(Data from robot episodes)
(begin)
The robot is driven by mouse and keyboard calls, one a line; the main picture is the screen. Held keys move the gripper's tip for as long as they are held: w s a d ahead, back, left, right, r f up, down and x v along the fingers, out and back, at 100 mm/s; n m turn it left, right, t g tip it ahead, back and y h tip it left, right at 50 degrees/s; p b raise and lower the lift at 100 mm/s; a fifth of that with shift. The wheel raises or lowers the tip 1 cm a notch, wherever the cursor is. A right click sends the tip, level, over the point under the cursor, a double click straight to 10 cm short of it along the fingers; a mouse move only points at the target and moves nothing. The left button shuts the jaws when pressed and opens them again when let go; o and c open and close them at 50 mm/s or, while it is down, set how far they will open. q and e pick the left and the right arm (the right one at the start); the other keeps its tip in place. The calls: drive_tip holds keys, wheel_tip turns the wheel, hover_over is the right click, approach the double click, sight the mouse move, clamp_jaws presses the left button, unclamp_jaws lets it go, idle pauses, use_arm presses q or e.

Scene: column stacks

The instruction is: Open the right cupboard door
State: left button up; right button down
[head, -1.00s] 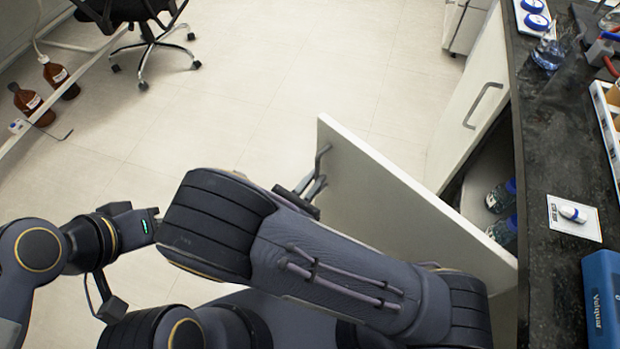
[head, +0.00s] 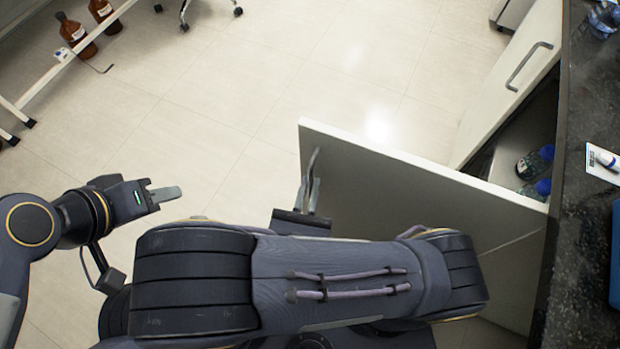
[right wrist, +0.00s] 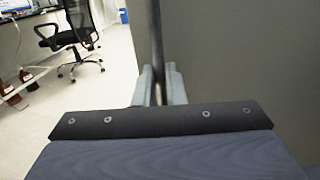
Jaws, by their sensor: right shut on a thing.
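My right forearm covers the lower part of the door. My left gripper (head: 165,195) is over the floor at the left, apart from the door, and its finger gap is unclear.
Clear bottles with blue caps (head: 535,162) stand inside the open cupboard. Brown bottles (head: 75,38) stand far left. The tiled floor (head: 260,80) beyond the door is clear.

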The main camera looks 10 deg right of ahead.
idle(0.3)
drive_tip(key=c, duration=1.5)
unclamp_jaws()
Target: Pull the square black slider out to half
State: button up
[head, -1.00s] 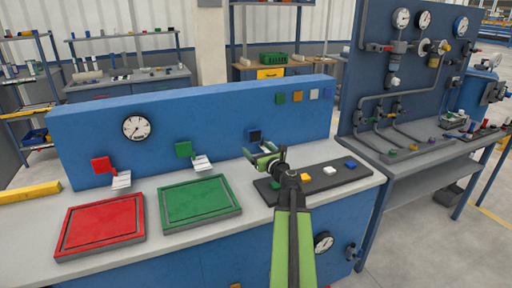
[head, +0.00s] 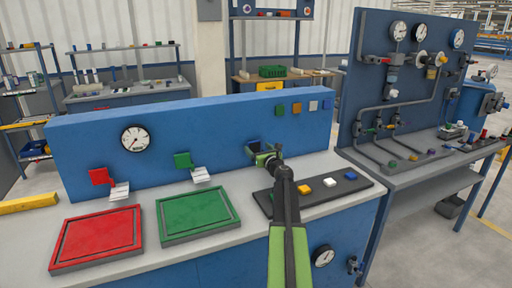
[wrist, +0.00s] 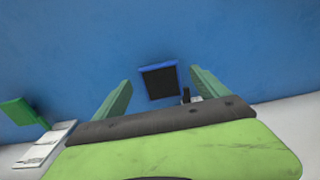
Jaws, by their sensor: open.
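The square black slider (head: 253,147) is at the blue panel's face, partly hidden by my gripper in the head view. In the wrist view the slider (wrist: 160,82) is a dark square with a blue edge along its top and side, slightly tilted. My gripper (head: 262,156) is green and open, in front of the slider. In the wrist view its two fingers (wrist: 160,77) stand apart, one on each side of the slider, with gaps between them and it. I cannot tell how far the slider sticks out, or whether the fingertips reach past its front face.
The blue panel (head: 90,150) stands on the grey bench. Red (head: 97,238) and green trays (head: 197,215) lie left.

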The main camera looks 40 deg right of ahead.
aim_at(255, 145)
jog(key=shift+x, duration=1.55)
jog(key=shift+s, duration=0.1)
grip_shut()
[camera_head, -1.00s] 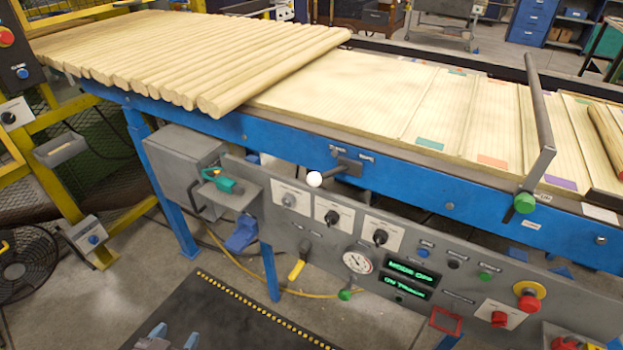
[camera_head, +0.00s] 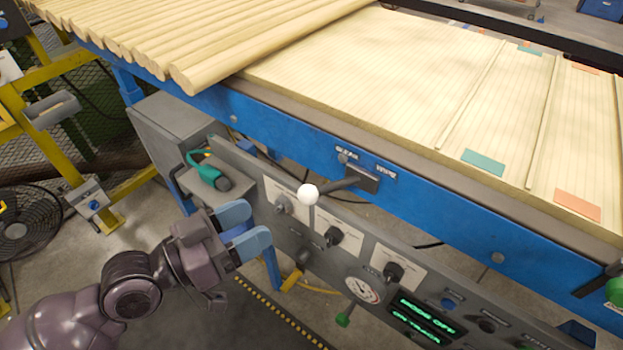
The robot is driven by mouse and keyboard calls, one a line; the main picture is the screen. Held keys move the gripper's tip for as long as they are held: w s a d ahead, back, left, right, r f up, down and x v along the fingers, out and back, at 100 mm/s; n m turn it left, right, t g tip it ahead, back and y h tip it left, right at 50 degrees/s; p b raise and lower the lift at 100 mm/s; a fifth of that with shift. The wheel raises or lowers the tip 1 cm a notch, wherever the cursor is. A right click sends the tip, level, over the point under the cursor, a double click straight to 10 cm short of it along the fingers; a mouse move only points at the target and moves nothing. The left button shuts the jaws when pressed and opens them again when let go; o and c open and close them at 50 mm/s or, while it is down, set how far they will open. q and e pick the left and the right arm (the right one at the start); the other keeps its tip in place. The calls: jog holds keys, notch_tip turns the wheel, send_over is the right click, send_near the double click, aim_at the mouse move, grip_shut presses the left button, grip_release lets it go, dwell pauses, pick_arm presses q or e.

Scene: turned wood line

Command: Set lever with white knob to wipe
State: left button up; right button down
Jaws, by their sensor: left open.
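The lever with the white knob (camera_head: 308,194) is mounted on the blue rail (camera_head: 300,140) of the line. Its dark arm (camera_head: 340,185) reaches from a grey bracket (camera_head: 361,176) toward the left and toward me, with the knob at its end. Two small labels sit above the bracket: the left one seems to read "clean", the right one (camera_head: 387,174) "wipe". The knob is on the left label's side. My left gripper (camera_head: 256,226) has blue fingertips, is open and empty, and is left of and below the knob, apart from it. My right gripper is out of view.
Below the lever is a grey control panel with several black knobs (camera_head: 333,236), a gauge (camera_head: 364,290) and green displays (camera_head: 428,318). Wooden rods (camera_head: 230,55) lie on the table above.

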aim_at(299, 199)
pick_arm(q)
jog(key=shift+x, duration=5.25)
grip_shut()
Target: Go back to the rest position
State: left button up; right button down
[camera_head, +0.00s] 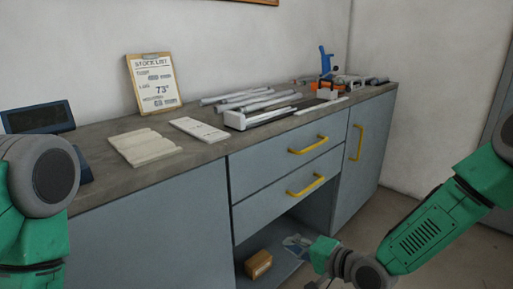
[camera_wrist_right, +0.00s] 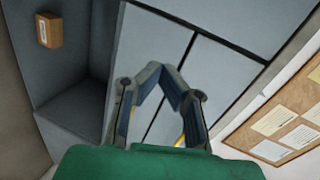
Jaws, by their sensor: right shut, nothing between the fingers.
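My right arm (camera_head: 420,238) comes in from the right in the head view, in green and dark grey, and reaches down in front of the cabinet. Its wrist end is at the bottom edge. In the right wrist view my right gripper (camera_wrist_right: 163,70) is shut with its fingertips together and nothing between them. It appears in front of the grey cabinet fronts, apart from them as far as I can tell. My left arm (camera_head: 38,190) shows only as a green and grey part at the left edge; its gripper is outside the picture.
A grey cabinet (camera_head: 185,205) carries a worktop with metal bars (camera_head: 245,98), a stock list board (camera_head: 153,82), a blue clamp (camera_head: 326,60) and a dark screen (camera_head: 38,117). Yellow handles (camera_head: 308,145) stick out. A small brown box (camera_head: 258,264) sits in the open lower bay.

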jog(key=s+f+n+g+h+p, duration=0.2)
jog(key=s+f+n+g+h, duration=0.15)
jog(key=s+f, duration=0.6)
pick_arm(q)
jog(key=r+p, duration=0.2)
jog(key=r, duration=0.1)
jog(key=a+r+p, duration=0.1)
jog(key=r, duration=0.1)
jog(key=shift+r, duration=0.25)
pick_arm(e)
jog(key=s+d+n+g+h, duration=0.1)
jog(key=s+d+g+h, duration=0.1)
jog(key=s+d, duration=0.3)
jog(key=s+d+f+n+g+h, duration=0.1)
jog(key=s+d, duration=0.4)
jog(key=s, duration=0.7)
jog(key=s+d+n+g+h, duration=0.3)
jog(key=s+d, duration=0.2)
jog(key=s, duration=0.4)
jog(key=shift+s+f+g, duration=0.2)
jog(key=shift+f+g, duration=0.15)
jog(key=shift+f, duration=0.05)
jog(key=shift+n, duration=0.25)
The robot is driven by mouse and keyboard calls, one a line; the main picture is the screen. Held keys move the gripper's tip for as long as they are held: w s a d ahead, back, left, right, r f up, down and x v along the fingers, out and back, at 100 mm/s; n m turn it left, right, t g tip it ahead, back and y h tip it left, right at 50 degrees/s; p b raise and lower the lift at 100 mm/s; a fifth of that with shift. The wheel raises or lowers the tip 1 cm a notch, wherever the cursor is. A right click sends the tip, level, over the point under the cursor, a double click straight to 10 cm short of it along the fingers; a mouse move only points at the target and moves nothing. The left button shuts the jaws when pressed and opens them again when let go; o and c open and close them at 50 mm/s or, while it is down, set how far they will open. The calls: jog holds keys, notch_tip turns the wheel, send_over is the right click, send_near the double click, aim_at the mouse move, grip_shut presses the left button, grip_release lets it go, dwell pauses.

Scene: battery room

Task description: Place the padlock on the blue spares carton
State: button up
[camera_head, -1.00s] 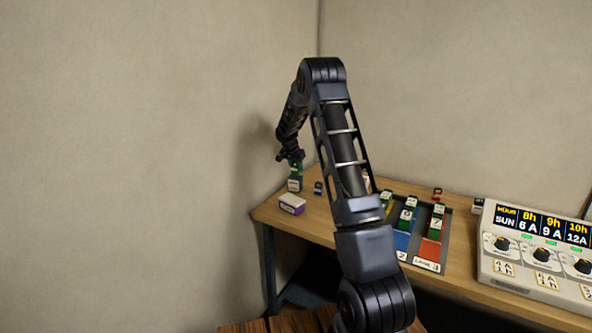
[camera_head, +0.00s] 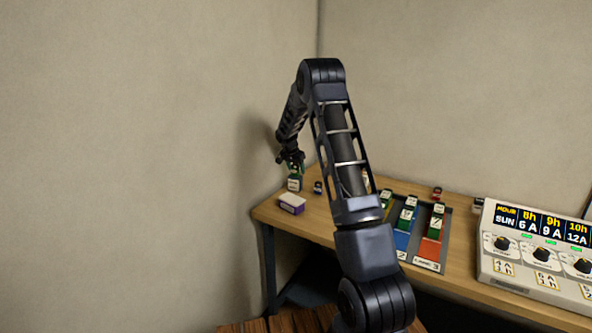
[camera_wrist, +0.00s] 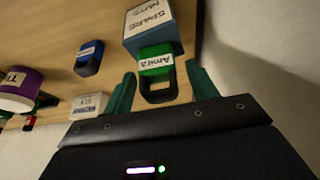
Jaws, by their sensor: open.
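The green padlock (camera_wrist: 157,68), with a white name label, sits between my open fingers in the wrist view, its dark shackle toward me. My gripper (camera_wrist: 162,82) has a green finger on each side of it, with a gap on both sides.
A dark tray (camera_head: 446,240) with coloured lanes, a red padlock (camera_head: 437,191) and a control panel (camera_head: 535,250) are to the right. The wall is close on the left.

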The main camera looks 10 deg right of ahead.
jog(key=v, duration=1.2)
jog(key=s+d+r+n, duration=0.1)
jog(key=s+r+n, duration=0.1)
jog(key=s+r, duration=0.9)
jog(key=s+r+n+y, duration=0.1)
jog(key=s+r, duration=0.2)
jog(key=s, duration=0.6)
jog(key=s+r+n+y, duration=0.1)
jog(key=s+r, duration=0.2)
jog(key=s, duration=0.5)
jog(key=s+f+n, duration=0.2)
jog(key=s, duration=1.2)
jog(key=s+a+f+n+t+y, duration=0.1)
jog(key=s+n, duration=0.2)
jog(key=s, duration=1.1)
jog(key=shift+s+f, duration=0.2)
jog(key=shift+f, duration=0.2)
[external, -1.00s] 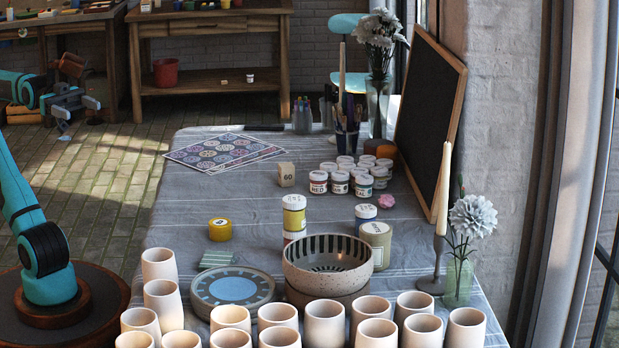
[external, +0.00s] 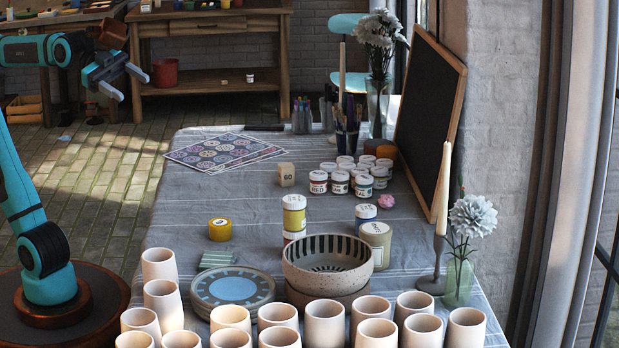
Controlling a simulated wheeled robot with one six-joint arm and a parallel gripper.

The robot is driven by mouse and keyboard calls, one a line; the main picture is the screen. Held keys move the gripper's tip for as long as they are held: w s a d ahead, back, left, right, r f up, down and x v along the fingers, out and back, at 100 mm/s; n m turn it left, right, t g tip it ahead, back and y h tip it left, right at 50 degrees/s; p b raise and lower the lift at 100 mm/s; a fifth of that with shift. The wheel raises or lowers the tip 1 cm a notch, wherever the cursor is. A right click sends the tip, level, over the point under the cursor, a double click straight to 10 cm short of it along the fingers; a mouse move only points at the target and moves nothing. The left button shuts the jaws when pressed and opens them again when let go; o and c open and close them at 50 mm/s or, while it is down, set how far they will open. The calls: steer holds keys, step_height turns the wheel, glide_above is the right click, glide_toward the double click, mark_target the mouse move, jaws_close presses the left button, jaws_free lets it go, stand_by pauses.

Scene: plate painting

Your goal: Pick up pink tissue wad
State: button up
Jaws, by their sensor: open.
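The pink tissue wad (external: 386,201) is a small crumpled pink piece lying on the cloth-covered table (external: 170,204). It sits right of the paint jars and behind the blue-labelled white-lidded jar (external: 365,216). My gripper (external: 134,84) is open and empty. It is raised at the upper left, off the left side of the table and far from the wad. Nothing covers the wad in this view.
Paint jars (external: 340,182) stand left of the wad, and a blackboard (external: 430,125) leans to its right. A candle holder (external: 436,270), striped bowls (external: 327,266) and several cream cups (external: 325,325) fill the front. The table's left middle is mostly clear.

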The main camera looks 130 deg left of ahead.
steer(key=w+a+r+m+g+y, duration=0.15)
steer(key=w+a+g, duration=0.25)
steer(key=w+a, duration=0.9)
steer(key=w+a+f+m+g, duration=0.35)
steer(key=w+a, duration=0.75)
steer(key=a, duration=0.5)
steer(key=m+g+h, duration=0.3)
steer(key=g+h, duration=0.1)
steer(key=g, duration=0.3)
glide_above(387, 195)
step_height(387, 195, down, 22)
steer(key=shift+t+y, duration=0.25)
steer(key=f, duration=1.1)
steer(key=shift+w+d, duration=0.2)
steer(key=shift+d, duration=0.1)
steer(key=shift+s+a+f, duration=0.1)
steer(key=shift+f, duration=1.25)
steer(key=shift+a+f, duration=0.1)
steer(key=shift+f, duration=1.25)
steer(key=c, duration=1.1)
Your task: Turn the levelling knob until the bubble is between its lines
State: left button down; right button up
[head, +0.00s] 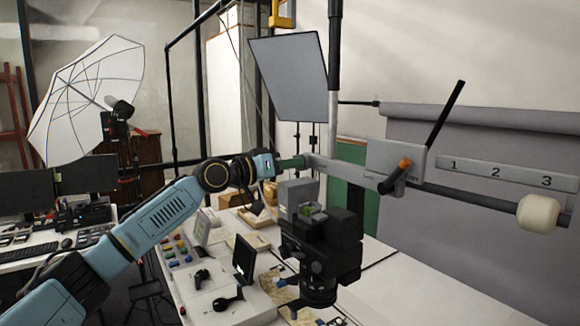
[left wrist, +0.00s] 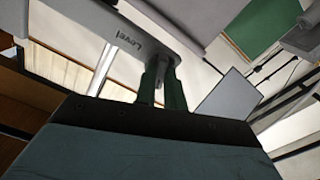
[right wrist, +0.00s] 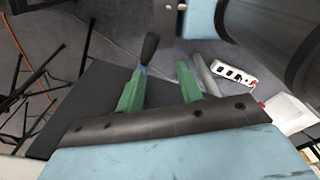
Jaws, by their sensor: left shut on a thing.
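My left gripper (head: 298,162) reaches in from the left and is shut on the levelling knob at the left end of a grey bracket (head: 345,172). The knob itself is mostly hidden behind the fingers. In the left wrist view, the green fingers (left wrist: 164,75) stand close together beside the bracket (left wrist: 120,32), which is marked "Level". A small yellow-green bubble vial (head: 311,209) sits on top of the black camera (head: 335,245); the bubble and lines are too small to read. My right gripper (right wrist: 160,85) shows only in the right wrist view, open and empty.
The bracket also carries an orange-and-black handle (head: 397,175) and a long black lever (head: 446,115). A rail numbered 1, 2, 3 (head: 505,174) and a cream roller end (head: 538,213) are at right. A white table (head: 385,290) with small items lies below.

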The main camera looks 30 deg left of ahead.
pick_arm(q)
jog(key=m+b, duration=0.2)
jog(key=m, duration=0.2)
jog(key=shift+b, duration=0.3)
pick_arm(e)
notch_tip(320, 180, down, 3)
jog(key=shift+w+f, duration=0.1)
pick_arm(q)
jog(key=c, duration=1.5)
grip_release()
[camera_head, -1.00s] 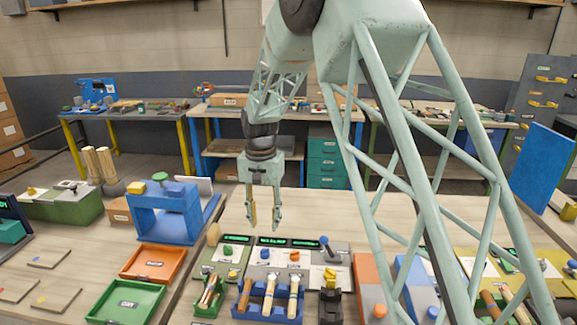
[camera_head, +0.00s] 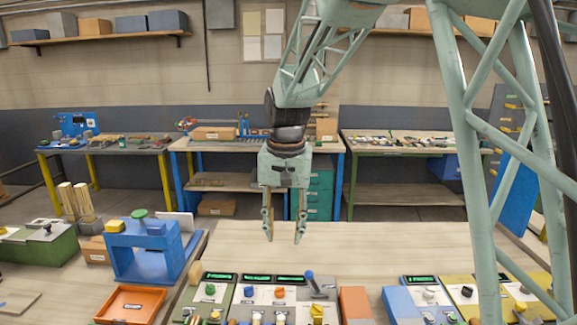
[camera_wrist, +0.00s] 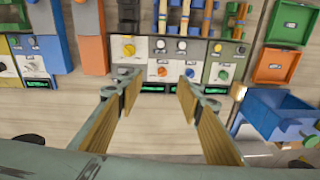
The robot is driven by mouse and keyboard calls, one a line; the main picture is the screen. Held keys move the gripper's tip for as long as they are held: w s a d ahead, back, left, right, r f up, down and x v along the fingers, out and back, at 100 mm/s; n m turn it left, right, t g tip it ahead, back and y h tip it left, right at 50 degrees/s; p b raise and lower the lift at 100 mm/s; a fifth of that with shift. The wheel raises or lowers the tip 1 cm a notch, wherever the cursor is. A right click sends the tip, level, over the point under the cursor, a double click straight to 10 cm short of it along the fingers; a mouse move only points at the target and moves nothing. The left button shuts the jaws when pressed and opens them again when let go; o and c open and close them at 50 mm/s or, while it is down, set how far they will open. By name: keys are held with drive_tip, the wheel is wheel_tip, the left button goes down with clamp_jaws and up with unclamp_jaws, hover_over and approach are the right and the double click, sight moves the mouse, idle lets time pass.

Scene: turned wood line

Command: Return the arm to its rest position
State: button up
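My gripper (camera_head: 284,240) hangs fingers-down above the far, bare part of the wooden worktable (camera_head: 330,262). Its two wood-coloured finger pads are apart with nothing between them. The wrist view also shows my gripper (camera_wrist: 157,95) open and empty, with the row of control panels (camera_wrist: 170,58) beyond the fingertips. The fingers touch nothing that I can see.
Control panels with green displays (camera_head: 275,290) line the table in front. A blue press-like frame (camera_head: 145,252) and an orange tray (camera_head: 133,304) are at the left. A blue board (camera_head: 520,190) stands at the right. Workbenches (camera_head: 255,147) stand behind.
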(end)
## WHAT YOU NEED TO DO:
Quote the line that contains "Command: Return the arm to its rest position" and each line after it through the end of the data, exactly, leaving out everything else.

## WRITTEN ANSWER:
Command: Return the arm to its rest position
State: button up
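My gripper (camera_head: 284,240) hangs fingers-down above the far, bare part of the wooden worktable (camera_head: 330,262). Its two wood-coloured finger pads are apart with nothing between them. The wrist view also shows my gripper (camera_wrist: 157,95) open and empty, with the row of control panels (camera_wrist: 170,58) beyond the fingertips. The fingers touch nothing that I can see.
Control panels with green displays (camera_head: 275,290) line the table in front. A blue press-like frame (camera_head: 145,252) and an orange tray (camera_head: 133,304) are at the left. A blue board (camera_head: 520,190) stands at the right. Workbenches (camera_head: 255,147) stand behind.

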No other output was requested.